特に親族を預けている方だったら「俺の親だぞ!もっとちゃんと仕事しろよ!ただ車椅子を押していれば良いってもんじゃないぞ!分かってんのか?」とでも言いたいと思います。(仮に私の親を預けているのであれば私はこう言っているかもしれません。)
老人の介助は非建設的な作業です。対価を求めない思いやりの気持ちや奉仕の気持ちがないと勤まらないと思います。今、就職がないからといって単に「とりあえず介護施設で働いてみよう」とか「勤務時間が無事に済めば給料がもらえる」という気持ちで施設の職員になってもらっては困ります。
また、ボランティアだから入所者の車椅子を押していれば仕事をしたことになるという考えもおかしいと思います。おおよそ施設にいて働いているのであれば、入所者本人の近況を聞かれたらある程度のことを回答できないとほとんど意味ないです。いるだけだったらガキの使いですよ。
こんな感じなのでしょうがなくいつも施設の上層部の方と話をすると、だいたいの事を教えてくださいますので納得できます。
どこの社会でもこれらの状況が見られると思います。職員は「自分はこの仕事(車椅子を押す仕事)の担当だから聞かれても他は分からない。」「自分は入ったばかりだから分からない。」「自分はボランティアだから分からない。」「自分はその人の担当じゃないから分からない。」責任逃れの言葉ばかりです。
確かに一職員では責任が取れないことはあります。給料も安く昇級の見込みがないから自分の担当している仕事以外のことは手間がかかるだけでやりたくないし、やると損をする。」こういう考えが行動に出ているんだと思います。
一方で上層部の人は「これでは入所者親族の方たちからクレームが来るのは当然だ。もっと対応の仕方が上手くできないものか?もっと気が利かないものか?」と考えていることでしょう。(実際に入所者の親族の方からこの類のクレームを受けているという話を聞いていますがこの有様では仕方ないでしょう。)

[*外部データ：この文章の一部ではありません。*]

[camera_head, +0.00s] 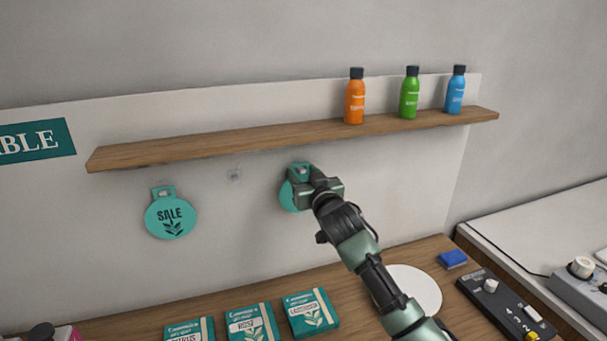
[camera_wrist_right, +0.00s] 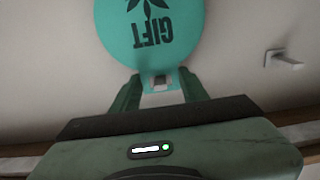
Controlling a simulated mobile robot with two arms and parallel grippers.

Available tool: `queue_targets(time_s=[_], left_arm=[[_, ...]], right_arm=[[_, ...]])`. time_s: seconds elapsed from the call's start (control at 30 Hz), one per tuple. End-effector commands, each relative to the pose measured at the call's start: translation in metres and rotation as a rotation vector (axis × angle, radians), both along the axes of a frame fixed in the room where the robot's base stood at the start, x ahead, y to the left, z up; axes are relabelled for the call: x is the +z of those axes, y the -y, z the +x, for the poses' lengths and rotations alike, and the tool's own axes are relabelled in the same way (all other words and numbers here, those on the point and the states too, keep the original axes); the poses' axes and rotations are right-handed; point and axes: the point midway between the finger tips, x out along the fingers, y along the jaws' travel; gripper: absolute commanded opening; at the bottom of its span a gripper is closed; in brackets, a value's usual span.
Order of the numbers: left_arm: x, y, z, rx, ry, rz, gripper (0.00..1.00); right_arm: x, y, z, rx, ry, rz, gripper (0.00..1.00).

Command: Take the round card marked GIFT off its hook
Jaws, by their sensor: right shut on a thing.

職員や従業員の皆さん、私も従業員の経験がありますので「自分は分からない。」という責任逃れの気持ちは分かります。しかし自分の仕事以外の仕事でも毎日その職場にいるのだからだいたいの事くらいは覚えること自体も仕事です。自分は職員(従業員)だから分からない・・・、という対応だったら、どこへ行っても通用しません。こういう職員(従業員)根性のままで仕事を続けると自分の仕事力は伸びず、最終的に困るのはご自身です。心して仕事に打ち込むことを心掛けたいものです。